CAIRO: Egypt will put on trial the former prime minister and his finance minister on charges of profiteering and squandering public funds, the public prosecutor’s office said on Sunday.
No date has yet been set for the trial. But the military generals ruling Egypt since pro-democracy protests ousted President Hosni Mubarak in February are keen to show they are committed to holding to account members of the previous government, which many Egyptians saw as steeped in graft.
Former Prime Minister Ahmed Nazif is now detained pending investigations and Youssef Boutros Ghali, the former finance minister, is abroad.
The prosecution said the two men were charged with irregularities in procuring vehicle license plates, which the prosecution said cost the state about LE 92 million ($16 million) in lost revenue.

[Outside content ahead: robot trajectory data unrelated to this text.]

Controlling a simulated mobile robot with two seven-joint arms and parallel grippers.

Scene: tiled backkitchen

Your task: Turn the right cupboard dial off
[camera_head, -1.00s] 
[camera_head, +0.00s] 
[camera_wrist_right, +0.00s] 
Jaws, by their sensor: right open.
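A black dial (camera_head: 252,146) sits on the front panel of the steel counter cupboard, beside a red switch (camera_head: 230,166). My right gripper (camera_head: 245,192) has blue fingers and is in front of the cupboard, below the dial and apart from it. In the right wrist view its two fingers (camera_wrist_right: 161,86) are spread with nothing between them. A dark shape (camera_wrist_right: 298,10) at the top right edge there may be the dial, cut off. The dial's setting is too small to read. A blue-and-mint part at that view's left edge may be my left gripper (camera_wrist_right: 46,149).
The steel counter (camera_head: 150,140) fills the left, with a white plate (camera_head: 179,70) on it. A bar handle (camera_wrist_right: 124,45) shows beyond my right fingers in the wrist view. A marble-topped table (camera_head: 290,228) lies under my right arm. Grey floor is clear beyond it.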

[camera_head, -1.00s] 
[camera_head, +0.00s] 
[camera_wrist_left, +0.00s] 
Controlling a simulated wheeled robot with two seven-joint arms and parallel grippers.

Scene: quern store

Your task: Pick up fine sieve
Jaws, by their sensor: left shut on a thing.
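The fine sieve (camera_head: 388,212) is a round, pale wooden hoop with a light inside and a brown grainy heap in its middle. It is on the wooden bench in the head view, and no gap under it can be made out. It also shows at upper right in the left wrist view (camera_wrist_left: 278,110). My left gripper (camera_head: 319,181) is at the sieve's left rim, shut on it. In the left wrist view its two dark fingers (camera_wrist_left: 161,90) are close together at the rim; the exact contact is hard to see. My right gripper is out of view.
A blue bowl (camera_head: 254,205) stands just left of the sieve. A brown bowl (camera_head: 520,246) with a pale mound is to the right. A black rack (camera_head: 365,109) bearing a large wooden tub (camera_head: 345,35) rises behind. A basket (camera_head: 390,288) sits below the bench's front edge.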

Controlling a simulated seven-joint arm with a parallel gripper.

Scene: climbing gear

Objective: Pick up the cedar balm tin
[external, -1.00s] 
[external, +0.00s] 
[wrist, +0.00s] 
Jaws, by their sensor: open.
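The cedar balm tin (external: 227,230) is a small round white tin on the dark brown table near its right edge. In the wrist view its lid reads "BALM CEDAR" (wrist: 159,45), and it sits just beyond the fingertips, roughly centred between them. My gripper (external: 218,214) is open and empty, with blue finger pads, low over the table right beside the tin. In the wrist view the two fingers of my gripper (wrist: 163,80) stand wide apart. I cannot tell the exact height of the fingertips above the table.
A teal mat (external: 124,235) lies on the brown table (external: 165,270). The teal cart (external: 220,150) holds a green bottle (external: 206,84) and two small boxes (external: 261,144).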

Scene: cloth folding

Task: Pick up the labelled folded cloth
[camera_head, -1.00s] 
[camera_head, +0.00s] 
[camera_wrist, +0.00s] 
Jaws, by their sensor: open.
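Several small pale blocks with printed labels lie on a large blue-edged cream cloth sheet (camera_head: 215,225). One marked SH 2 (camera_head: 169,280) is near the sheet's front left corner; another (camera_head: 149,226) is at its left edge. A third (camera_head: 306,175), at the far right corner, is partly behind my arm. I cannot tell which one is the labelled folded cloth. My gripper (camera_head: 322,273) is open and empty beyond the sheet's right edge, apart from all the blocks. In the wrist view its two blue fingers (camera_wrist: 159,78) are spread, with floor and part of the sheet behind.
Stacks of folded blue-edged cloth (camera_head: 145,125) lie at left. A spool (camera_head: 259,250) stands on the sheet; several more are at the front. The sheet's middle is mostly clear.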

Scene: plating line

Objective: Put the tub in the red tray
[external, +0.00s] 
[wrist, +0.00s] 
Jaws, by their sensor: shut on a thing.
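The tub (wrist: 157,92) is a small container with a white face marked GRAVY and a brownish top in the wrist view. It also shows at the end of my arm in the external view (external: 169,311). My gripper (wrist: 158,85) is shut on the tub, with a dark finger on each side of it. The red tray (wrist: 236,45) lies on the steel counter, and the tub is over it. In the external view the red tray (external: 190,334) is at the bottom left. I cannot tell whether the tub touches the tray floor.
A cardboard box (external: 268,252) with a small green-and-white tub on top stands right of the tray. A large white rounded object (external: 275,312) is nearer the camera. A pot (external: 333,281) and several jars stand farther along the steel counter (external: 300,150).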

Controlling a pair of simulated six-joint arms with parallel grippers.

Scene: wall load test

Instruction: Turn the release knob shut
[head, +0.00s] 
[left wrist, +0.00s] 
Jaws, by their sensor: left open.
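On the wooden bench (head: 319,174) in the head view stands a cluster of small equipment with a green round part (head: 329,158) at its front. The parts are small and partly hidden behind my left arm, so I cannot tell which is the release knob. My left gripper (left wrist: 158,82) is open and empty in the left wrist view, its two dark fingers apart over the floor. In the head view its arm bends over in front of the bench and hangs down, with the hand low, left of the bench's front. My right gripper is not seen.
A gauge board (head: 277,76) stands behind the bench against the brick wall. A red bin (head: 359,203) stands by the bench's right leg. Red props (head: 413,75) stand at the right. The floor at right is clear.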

Habib El-Adli, the former interior minister, who is already facing trial on charges of killing protesters and graft, will be tried on the same charges.

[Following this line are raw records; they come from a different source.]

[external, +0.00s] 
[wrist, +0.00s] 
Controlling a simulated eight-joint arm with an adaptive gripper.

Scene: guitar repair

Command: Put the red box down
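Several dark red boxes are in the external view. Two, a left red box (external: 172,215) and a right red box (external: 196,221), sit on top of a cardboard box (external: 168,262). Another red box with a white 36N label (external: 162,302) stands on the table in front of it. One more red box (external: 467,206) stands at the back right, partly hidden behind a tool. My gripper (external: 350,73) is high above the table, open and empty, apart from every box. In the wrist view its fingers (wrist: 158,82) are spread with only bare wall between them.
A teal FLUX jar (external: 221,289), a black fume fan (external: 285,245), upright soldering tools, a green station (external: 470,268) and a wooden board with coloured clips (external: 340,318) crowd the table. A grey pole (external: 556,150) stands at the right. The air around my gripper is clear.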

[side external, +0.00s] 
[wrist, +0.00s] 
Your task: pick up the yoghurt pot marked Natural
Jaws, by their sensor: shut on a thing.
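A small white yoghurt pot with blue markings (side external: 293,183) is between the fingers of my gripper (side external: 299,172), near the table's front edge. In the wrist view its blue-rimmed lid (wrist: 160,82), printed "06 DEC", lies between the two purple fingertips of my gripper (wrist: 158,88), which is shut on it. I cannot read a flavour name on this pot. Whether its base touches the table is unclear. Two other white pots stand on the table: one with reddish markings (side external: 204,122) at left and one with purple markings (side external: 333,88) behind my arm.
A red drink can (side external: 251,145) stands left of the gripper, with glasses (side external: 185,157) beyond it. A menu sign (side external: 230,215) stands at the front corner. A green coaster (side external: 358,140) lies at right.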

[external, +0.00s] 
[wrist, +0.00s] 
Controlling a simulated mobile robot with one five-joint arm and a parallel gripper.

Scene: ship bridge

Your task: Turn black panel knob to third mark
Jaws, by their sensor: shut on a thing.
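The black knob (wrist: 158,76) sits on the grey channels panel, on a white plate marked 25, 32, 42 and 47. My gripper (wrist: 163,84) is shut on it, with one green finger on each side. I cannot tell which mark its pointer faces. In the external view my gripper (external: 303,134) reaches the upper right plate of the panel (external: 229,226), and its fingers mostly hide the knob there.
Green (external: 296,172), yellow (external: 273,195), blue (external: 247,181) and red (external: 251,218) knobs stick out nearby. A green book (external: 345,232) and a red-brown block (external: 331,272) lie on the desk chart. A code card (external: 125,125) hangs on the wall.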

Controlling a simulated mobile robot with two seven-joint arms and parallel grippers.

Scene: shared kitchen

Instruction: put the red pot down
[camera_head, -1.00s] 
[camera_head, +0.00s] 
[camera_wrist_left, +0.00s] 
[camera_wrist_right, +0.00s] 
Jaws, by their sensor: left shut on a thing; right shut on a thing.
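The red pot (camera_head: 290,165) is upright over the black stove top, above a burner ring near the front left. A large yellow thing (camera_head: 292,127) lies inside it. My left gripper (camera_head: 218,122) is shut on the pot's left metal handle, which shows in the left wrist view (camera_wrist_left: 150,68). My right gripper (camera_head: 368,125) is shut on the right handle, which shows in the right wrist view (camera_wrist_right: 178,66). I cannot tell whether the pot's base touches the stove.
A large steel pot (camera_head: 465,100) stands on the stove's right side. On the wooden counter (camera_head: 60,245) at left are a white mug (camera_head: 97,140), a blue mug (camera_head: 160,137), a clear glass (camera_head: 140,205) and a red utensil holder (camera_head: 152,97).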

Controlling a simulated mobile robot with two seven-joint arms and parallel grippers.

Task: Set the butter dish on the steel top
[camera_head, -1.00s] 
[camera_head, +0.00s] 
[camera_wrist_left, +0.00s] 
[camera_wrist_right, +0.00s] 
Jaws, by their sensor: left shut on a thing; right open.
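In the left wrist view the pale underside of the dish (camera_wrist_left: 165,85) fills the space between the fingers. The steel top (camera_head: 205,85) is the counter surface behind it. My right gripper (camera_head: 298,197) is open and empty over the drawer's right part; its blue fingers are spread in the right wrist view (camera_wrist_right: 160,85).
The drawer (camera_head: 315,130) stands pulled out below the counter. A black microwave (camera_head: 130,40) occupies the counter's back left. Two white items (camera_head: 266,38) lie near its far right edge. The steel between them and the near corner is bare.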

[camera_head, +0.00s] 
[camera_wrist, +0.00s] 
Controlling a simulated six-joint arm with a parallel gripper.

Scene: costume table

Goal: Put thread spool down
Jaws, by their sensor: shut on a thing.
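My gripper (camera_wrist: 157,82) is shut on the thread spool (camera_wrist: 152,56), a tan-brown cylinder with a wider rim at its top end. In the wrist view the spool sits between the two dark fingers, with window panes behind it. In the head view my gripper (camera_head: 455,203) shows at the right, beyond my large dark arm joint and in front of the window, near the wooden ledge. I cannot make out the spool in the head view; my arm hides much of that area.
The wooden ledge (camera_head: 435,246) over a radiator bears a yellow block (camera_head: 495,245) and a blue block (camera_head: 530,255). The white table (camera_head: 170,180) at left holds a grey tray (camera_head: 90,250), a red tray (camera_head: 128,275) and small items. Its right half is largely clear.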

Many investors and businessmen highly regarded Nazif and Boutros-Ghali for spearheading free-market reforms that helped boost economic growth to around an annual 7 percent in the three years before the 2008 global economic crisis.
The reforms included a sharp decrease in import tariffs, a flat income tax of 20 percent and a reorganization of the banking sector that included the sale of government stakes in joint venture banks and the privatization of Bank of Alexandria.
Many ordinary Egyptians, however, see Nazif and Boutros-Ghali as corrupt, a view that fuelled the mass demonstrations that ended Mubarak’s 30-year rule.
Several former ministers and senior government officials are already facing trial for graft, including the former housing, tourism, and trade and industry ministers.